City expects to delay Internet cafe ban

Published: Sunday, September 02, 2012 @ 10:00 PM
Updated: Sunday, September 02, 2012 @ 10:00 PM

Nearly one month before Springfield’s ban on Internet cafes is scheduled to begin, city commissioners will likely delay its start until July of 2013.

Commissioners will likely vote on the updated ordinance on Sept. 11. Mayor Warren Copeland said he expects the revised ordinance to pass at the next meeting.

In December, city commissioners voted 3-2 to a delayed ban on Internet cafes, beginning this October, with hopes the state would regulate the industry in the state and to give local businesses time to comply.

The city has more than a dozen of the businesses.

Internet cafes and game rooms typically offer phone cards that can be purchased for time on computers and also includes sweepstakes entries for games where cash payouts are awarded. Many state and local lawmakers believe the computers are designed to take advantage of loopholes in Ohio’s gaming laws.

A statewide moratorium on new Internet cafes was enacted in May, but no other action has been taken by Ohio lawmakers. Attorney General Mike DeWine recently reiterated his stance that the Ohio General Assembly should adopt regulations on Internet cafes and sweepstakes parlors.

DeWine believes lawmakers must define the sweepstakes rules, establish a state-mandated payout, require certification of software and equipment, establish a computer system which monitors all machines in the state and the designation of a state agency to oversee the parlors. He also believes parlors should pay taxes and license fees.

City leaders wanted to give commissioners an opportunity to delay the ban in case the state does take action during the moratorium, according to Jerry Strozdas, the city’s law director. The statewide moratorium ends on June 30, 2013.

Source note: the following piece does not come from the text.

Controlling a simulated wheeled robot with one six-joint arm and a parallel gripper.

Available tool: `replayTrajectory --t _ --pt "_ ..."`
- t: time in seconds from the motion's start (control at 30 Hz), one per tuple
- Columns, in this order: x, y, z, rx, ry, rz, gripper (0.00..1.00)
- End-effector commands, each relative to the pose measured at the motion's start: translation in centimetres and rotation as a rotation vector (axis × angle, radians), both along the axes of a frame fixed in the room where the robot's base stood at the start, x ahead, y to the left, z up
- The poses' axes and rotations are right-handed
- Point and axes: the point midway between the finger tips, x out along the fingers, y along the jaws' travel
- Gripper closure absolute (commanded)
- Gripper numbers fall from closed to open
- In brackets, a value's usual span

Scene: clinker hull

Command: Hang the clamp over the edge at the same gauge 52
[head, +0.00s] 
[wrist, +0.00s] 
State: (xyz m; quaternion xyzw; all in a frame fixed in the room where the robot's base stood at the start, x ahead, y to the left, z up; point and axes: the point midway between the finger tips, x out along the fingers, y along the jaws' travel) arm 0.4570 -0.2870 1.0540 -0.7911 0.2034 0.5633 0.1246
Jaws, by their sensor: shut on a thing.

“We feel its appropriate to give (the commissioners) the option to wait and see what the state does,” Strozdas said.

Copeland said they’ve felt all along it was best to let the state take the lead on the issue of Internet cafes. If commissioners were to close down the Internet cafes in October, Copeland said, they’d likely try to move outside the city limits to stay open.

“We’re just trying to get out of the way to let the state what it needs to do and decide what the status of these facilities are,” said Copeland, who voted for the ban last December. “I hope they do that instead of sitting on the moratorium and not taking any action.”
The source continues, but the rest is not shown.